Current through Register Vol. 63, No. 9, September 1, 2024
The Early Learning Council may fund no more than seven Hub
Demonstration Projects in fiscal year 2013-2014. The ELC will release a request
for applications for Hubs in August 2013. A Hub may provide services to a
geographic area or a community of interest. The ELC and Hubs, through either
communities of geography or communities of interest, will serve no fewer than
50,000 at risk children in year one.
(1) The ELC will award Hub Demonstration
Project contracts based on the degree to which any individual Hub demonstrates
the following application criteria:
(a)
Representation of the five functional sectors: health care services, human and
social services, education services, early childhood services, and business in
its governance
(b) A defined
service area and cross-sector coordination, including identifying a target
population and high quality services for at-risk children and their
families,
(c) Accountability for
outcomes and return on investment, including improving the results for at-risk
children by the ability to identify, evaluate and implement coordinated
strategies for ensuring that a child is ready to succeed at school,
(d) Ability to coordinate the provision of
early learning services across five functional sectors to the community served
by the Hub through a governance model or community advisory body that was
transparently selected and includes:
(A)
Formal partnership agreements from the following sectors: early childhood
education, K-12 education, coordinated care organizations and other public
health entities, human services, the private sector and local governments
within the proposed service area.
(B) Ability of governance body to initiate
audits, recommend terms of contracts for service providers and provide outcome
reports to the public and to the ELC.
(e) Ability to demonstrate that parents of
at-risk children have meaningfully participated in the creation of Hub
strategies and plans and will serve an ongoing role as part of the entity's
governing structure and will be the foundation of Hub service design,
reflecting the principle that children are best raised and supported in
families.
(f) Commitment and
ability to serve at least 40% of the population of at-risk children in the
entity's proposed service area by the end of year 2.
(g) Commitment to collect and track system
and client level data using a unique identifier for each child
served.
(h) Demonstration of
business acumen and operational stability, including:
(A) Use of coordinated and transparent
budgeting for all providers funded directly by the Hub,
(B) Documentation of previous financial
audits and cash reserves, as well as liability insurance as required by state
law,
(C) Ability to provide a match
of 25% of funds distributed to the entity by the ELC,
(D) Ability to keep administrative overhead
at or below 15% across the Early Learning System, and
(E) Ability to provide monthly financial
reports to Department of Early Learning and Care staff.

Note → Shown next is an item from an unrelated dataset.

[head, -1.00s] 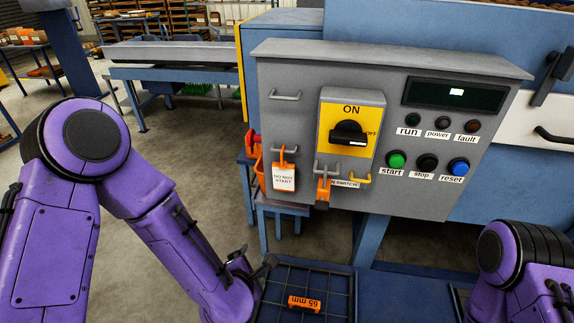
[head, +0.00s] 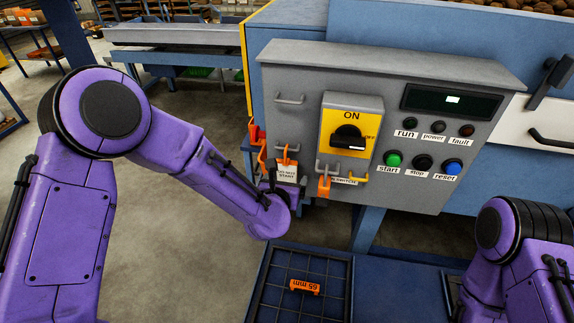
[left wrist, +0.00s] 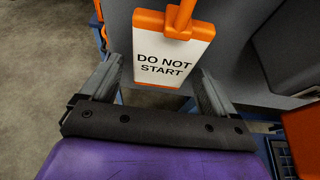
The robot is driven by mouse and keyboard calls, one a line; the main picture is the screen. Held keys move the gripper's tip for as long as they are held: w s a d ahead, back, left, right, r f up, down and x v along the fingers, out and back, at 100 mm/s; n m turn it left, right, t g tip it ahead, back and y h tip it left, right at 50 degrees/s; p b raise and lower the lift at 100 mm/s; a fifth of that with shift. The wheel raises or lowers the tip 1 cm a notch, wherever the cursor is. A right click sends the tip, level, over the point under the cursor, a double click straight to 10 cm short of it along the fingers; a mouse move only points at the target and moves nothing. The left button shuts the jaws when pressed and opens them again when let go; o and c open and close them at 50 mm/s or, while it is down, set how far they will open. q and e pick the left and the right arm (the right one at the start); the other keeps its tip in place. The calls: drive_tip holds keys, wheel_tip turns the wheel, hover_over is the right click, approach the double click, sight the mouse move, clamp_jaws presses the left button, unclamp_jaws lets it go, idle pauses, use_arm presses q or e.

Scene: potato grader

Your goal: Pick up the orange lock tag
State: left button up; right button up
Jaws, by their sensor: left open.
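The orange lock tag (head: 287,173) hangs by its orange loop on the front of the grey control box, left of the yellow switch plate. Its white face reads "DO NOT START". In the left wrist view the tag (left wrist: 172,58) hangs upright just beyond and between my two finger ends. My left gripper (left wrist: 158,82) is open, with a finger on either side of the tag's lower part and nothing held. In the head view my left gripper (head: 281,184) is partly hidden and overlaps the tag's lower edge. My right gripper is out of view.
The box carries an ON/OFF switch (head: 348,138) and several buttons. Below is a dark grid tray (head: 262,279) with an orange "65 mm" piece (head: 305,287).

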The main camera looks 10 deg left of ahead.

(F) Ability to identify with which federal,
state or other funding streams if the lead applicant provides direct services
to children covered by the Hub.
(i) Identify
any financial, role or function conflict of interest
(ii) Provide a plan for how those conflicts
will be managed
(iii) Provide
evidence of financial and functional separation and risk independence of the
lead applicant's direct service delivery function from the Hub
function.
(2) Any application that does not meet the
criteria is not eligible for the award of a Hub contract.